Der Künstler Werner Pokorny, der national und international sehr erfolgreich ist, zeigt im Kunstverein 15 Holzskulpturen. Es sind variierte, fast immer massive, stehende Vasenformen, wobei der obere Abschluss ein relativ kleines, draufgesetztes Haus bildet.

"Lässt man die anthropomorphe Deutung der Vase als metaphorische Menschengestalt zu, ist sie in Form des Hauses "gekrönt" oder mit einem "Kopf" versehen. Die strenge formale Konzeption und der massive Körper der Plastiken liefern die Fläche für die schwarze Patinierung der Holzskulpturen, hergestellt mittels der Hitze des Schweißbrenners.
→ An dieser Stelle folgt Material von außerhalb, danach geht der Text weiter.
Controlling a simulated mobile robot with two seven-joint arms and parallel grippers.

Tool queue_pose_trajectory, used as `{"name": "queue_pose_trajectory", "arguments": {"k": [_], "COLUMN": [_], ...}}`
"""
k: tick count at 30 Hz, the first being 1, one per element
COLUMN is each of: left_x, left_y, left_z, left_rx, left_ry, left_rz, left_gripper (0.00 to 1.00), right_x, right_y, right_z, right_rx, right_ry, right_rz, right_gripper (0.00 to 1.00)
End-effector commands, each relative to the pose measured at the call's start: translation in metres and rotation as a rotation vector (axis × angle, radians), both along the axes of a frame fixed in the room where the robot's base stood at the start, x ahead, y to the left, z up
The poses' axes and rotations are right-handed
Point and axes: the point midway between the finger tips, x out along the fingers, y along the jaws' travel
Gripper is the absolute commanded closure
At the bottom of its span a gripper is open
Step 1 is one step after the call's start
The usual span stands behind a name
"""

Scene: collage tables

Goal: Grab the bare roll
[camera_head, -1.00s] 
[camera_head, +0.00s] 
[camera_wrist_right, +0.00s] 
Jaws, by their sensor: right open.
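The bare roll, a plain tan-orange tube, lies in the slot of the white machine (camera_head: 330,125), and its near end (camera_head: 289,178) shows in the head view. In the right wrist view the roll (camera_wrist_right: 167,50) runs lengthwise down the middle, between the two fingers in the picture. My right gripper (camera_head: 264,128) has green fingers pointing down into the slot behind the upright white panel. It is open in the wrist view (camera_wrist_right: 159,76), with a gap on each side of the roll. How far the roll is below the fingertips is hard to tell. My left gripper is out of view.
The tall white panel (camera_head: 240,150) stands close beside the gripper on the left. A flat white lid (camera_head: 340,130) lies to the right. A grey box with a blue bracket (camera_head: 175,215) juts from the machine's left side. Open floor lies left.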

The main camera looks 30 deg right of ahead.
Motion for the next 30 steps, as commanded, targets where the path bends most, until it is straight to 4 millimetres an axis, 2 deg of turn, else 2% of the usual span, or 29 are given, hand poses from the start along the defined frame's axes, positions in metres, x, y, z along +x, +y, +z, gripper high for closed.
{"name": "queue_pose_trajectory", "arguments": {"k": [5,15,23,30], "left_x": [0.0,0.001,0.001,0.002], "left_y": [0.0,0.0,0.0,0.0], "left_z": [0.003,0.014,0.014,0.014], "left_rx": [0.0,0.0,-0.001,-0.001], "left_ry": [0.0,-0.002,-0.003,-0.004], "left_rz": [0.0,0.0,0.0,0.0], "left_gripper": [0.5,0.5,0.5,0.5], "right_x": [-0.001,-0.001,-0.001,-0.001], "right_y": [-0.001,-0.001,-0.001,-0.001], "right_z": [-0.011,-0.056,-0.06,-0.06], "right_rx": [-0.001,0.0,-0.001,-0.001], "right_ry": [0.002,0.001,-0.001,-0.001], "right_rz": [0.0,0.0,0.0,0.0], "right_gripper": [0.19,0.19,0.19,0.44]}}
So wird das Holz nicht teilweise verbrannt, (...) sondern es entsteht durch Oxidation eine schwarze Außenhaut, vergleichbar der braunroten Rostpatina, die der Erscheinung der Cortenstahlplastiken des Künstlers Farbigkeit und schützende Außenhaut geben. Diese schwarze Oberfläche oder Haut ist immer noch transparent genug, um das dem Künstler nach wie vor wesentliche Material Holz und die Spuren der Bearbeitung durchscheinen zu lassen. Gleichzeitig nimmt die schwarze Patina den Materialcharakter zurück und betont die metaphysische Einheit des Kunstwerks. (...)

Werner Pokorny begreift das Gefäß als Potential, vorstellbar als Vase, als Urne, auch als Figur. (...) Das "Haus" kann metaphorisch zu tun haben mit "Kopf". Die Kombination ist in gewisser Weise irreal, ohne Vorbild oder Funktion und doch kann man von "Gestalt", "Haltung", "Figur" sprechen und direkt den menschlichen Körper meinen. Die Schwärzung legt dies alles nahe, weil sie eine Form der Abstraktion darstellt. Und damit erzeugt sie zugleich Distanz, bezeichnet nicht ein Abbild, sondern die Möglichkeit des Denkens (Wahrnehmen, Erkennen, Imagination). Schwarz beinhaltet die Poesie des Existentiellen. Es negiert die Stofflichkeit, markiert in seiner alles Licht absorbierenden oder auch licht schimmernden Anmutung den Übergang in eine andere Dimension. In der erhabenen Stille, in dem Schweigen der Skulpturen, in der schwarz patinierten Haut, wo Licht auf Dunkelheit stößt, nahezu ganz absorbiert wird, da manifestiert sich das Geheimnis der Skulptur."

(Werner Meyer, in: Pokorny "Gefäß Haus", 2003/04, 2005)


Erich Reiling

Die Zeichnungen und Malereien Erich Reilings nehmen in der süddeutschen Kunstszene seit Jahren "mit souveräner Selbstverständlichkeit einen hervorragenden Platz ein" (Prof. Klaus Schrenk) und mittlerweile ist er auch international erfolgreich.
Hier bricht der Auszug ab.